++++ Data lines ++++
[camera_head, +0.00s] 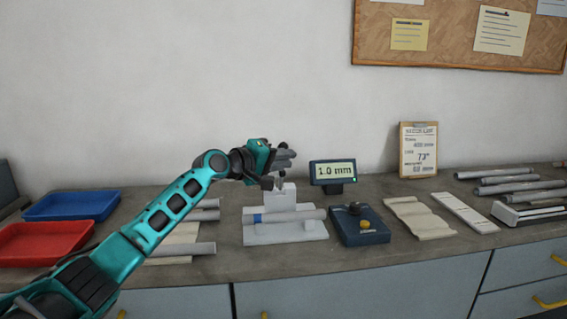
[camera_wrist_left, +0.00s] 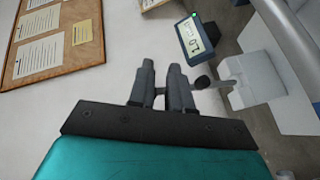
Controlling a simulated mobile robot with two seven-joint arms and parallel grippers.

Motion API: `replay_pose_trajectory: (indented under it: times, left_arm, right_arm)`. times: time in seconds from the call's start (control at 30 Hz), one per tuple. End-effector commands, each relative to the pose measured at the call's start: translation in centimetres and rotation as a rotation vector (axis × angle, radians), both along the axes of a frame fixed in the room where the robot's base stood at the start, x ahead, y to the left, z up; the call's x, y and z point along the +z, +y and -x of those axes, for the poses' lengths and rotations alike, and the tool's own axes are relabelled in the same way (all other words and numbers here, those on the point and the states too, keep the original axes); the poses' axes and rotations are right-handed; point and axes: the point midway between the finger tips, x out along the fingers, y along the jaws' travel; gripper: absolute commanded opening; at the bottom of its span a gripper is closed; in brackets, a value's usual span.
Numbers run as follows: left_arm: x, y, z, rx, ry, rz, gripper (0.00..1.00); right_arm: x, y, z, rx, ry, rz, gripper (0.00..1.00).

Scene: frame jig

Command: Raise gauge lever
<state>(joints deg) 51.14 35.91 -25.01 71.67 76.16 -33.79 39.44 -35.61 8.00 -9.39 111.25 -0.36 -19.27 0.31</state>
++++
» **What you need to do**:
Pictures do not go in the copy. Write out exactly the lines from the line containing "[camera_wrist_left, +0.00s]" through the last line of the listing.

» **Answer to the task**:
[camera_wrist_left, +0.00s] 
Controlling a simulated mobile robot with two seven-joint arms and parallel grippers.

Motion API: `replay_pose_trajectory: (indented under it: times, left_arm, right_arm)`. times: time in seconds from the call's start (control at 30 Hz), one per tuple. End-effector commands, each relative to the pose measured at the call's start: translation in centimetres and rotation as a rotation vector (axis × angle, radians), both along the axes of a frame fixed in the room where the robot's base stood at the start, x ahead, y to the left, z up; the call's x, y and z point along the +z, +y and -x of those axes, for the poses' lengths and rotations alike, and the tool's own axes are relabelled in the same way (all other words and numbers here, those on the point and the states too, keep the original axes); the poses' axes and rotations are right-handed; point and axes: the point midway between the finger tips, x out along the fingers, y along the jaws' travel; gripper: absolute commanded opening; at the bottom of its span a gripper is closed; in brackets, a value's usual span.
Numbers run as follows: left_arm: x, y, z, rx, ry, rz, gripper (0.00..1.00); right_arm: x, y, z, rx, ry, rz, gripper (0.00..1.00).

Scene: frame jig

Command: Raise gauge lever
<state>(joints deg) 51.14 35.91 -25.01 71.67 76.16 -33.79 39.44 -35.61 8.00 -9.39 111.25 -0.36 -19.27 0.31</state>

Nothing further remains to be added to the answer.